-- BEGIN Stored data --
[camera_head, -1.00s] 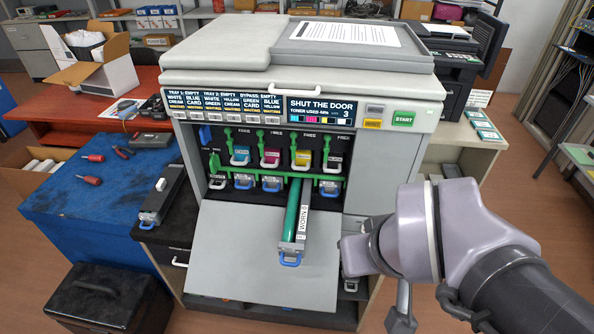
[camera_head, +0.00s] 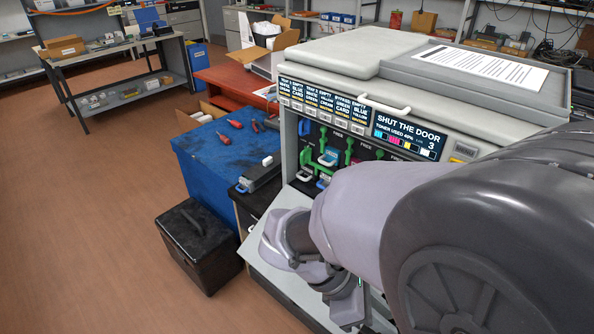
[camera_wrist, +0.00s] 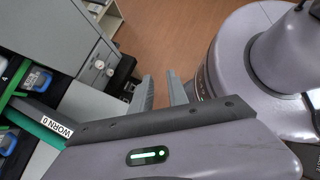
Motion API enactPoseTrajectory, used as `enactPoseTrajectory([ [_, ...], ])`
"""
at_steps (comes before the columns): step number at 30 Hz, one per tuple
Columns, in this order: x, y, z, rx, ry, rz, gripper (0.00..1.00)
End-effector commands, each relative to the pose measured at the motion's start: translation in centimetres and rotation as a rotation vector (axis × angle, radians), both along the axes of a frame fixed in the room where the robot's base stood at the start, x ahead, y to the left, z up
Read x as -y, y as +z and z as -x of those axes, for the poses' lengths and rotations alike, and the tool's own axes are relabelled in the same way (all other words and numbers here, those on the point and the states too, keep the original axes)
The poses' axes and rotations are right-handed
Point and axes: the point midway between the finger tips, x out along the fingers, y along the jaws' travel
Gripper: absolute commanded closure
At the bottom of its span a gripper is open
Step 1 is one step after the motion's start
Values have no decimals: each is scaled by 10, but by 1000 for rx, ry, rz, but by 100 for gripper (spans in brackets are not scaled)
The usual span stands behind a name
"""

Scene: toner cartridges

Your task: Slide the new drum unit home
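The printer (camera_head: 445,88) stands with its front door folded down and its display reads "SHUT THE DOOR". In the head view my arm hides the drum slot and most of the door.
A blue bench (camera_head: 205,150) with red screwdrivers stands left of the printer. A black case (camera_head: 200,245) sits on the floor before it. Open floor (camera_head: 90,230) lies to the left. A red table (camera_head: 232,82) holds an open cardboard box.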

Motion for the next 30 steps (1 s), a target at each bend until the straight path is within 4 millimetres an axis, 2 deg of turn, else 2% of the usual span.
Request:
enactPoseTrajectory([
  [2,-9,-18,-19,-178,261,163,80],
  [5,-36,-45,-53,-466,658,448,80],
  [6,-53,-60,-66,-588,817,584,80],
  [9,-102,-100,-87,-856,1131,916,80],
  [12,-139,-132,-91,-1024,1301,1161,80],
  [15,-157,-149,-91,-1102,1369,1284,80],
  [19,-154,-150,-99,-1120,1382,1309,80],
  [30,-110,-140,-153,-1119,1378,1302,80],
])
-- END Stored data --
→ Task description: Restate the material word for word from its first line through the line containing "at_steps (comes before", both included; the pictures do not belong in it.

→ Task response:
[camera_head, -1.00s] 
[camera_head, +0.00s] 
[camera_wrist, +0.00s] 
Motion API enactPoseTrajectory, used as `enactPoseTrajectory([ [_, ...], ])`
"""
at_steps (comes before the columns): step number at 30 Hz, one per tuple

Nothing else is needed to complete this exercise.